Mirada de Zebra

Fronteras evanescentes

«La situación te ha puesto al otro lado», escucha el bertsolari. «3 versos, en la medida y melodía que quieras». Los ojos del bertsolari miran hacia dentro. No ve ya las miles de personas que le observan, ni las cámaras que captan al detalle las líneas de su serio gesto, tampoco el micrófono que aguarda impaciente su poema cantado. Es el campeonato de bertsolaris y Amets Arzallus, quien finalmente será vencedor, se dispone a crear en poco más de un minuto y medio 3 versos a partir de ese tema que acaba de escuchar. «La situación te ha puesto al otro lado». Amets alza la vista, abandona esa soledad que había creado y canta al micrófono. Cuenta la historia de un guardia civil desde que es agente de tráfico en Andalucía, hasta que, después de haber trabajado en un cuartel del País Vasco, espera el indulto del Gobierno por un delito que es fácil imaginar. La cuenta con rimas, con ritmo, en un lenguaje rico y sutil. Cuando la historia acaba los aplausos arrasan el silencio que acompañaba al canto. ¿Cómo es posible que nadie pueda crear en tan poco tiempo un poema, una historia, de tanta calidad?

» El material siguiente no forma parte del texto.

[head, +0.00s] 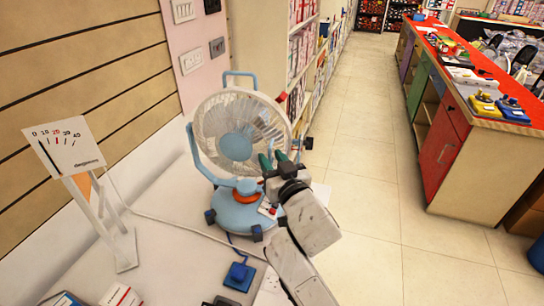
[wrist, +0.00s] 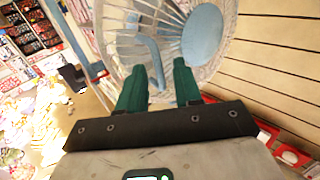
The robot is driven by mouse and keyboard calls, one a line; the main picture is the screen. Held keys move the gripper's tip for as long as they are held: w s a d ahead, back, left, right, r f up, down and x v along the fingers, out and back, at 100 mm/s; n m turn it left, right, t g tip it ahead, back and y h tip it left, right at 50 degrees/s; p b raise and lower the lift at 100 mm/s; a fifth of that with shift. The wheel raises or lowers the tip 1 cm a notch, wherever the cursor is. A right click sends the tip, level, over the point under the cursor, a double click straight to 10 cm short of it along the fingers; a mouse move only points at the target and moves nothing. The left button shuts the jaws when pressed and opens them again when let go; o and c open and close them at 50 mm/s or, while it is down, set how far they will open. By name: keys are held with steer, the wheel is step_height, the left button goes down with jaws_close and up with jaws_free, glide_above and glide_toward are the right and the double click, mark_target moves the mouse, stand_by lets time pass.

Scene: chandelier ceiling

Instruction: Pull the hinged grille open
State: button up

Sorprende ante todo que en una disciplina con tantas normas que delimitan el juego creativo, respecto a la rima, a la melodía o al tema que hay que tratar, uno tenga la sensación de que en tales circunstancias es cuando el bertsolari expande su talento, cuando crea con mayor libertad. Es más, uno intuye que si la improvisación fuese más libre, no se alcanzarían las cotas a las que llegan estos malabaristas de palabras. Resulta por tanto curioso que esta prueba típica del bertsolarismo que afrontaba Amets se llame «kartzelako lana» [El trabajo de la cárcel], pues en esa cárcel de reglas es cuando la imaginación del poeta más vuela.

El de los bertsolaris es un ejemplo extremo de una conocida paradoja artística: los límites en lugar de coartar, estimulan la capacidad creativa. El talento de un pintor se aviva si es obligado a completar un cuadro a partir de un trazo pintado por otro. El de un artista plástico si decide realizar una serie de obras a partir de cáscaras de huevo. O el de un escritor si opta por hacer un relato con palabras que no contengan la letra «e». Las mejores maniobras se observan cuando hay trabas que retan el instinto de creación. De la misma manera que en el fútbol los mejores regates se dan gracias a adversarios que estimulan la habilidad del delantero.

En el otro extremo de la paradoja encontramos el colapso ante un panorama sin límites. El pintor que naufraga ante el lienzo el blanco. La imaginación del artista que se estrecha cuando el abanico de ideas es demasiado amplio. El escritor incapaz de situar ninguna palabra sobre el papel cuando tiene todas a su disposición. El futbolista que se regatea a sí mismo en un campo vacío.

La paradoja por tanto sitúa la génesis del acto artístico en un terreno inhóspito. El impulso creativo nace necesariamente de un enfrentamiento, de la necesidad de sobreponerse a un elemento que opone resistencia. Cada acto creativo es entonces un diálogo con aquello que no se ha superado, el fruto del desasosiego que producen los obstáculos que sorpresivamente aparecen en el camino. Lo contrario, crear sin el acicate de aquello que produce una suerte de tensión interna, es abandonarse a una creación que surgirá con la atmósfera plomiza de cualquier rutina. Hay poco de relevante que decir en un paisaje despejado. En la comodidad es muy difícil superar al silencio.

Miro un escenario vacío. Visualizo a un actor con alma de bertsolari. Alguien desprovisto de abalorios que solo lleva el teatro consigo. Alguien capaz de crear una historia ante el único estímulo de una silla coja que se hace visible entre sombras. Capaz de visualizar al personaje completo cuando en escena hay solo un sombrero viejo. Alguien que puede reflexionar a partir de una chaqueta que tiene los bolsillos cosidos. Que ve acciones debajo de una canción recién aprendida. Alguien que estando frente a un muro solo ve la línea de un horizonte infinito.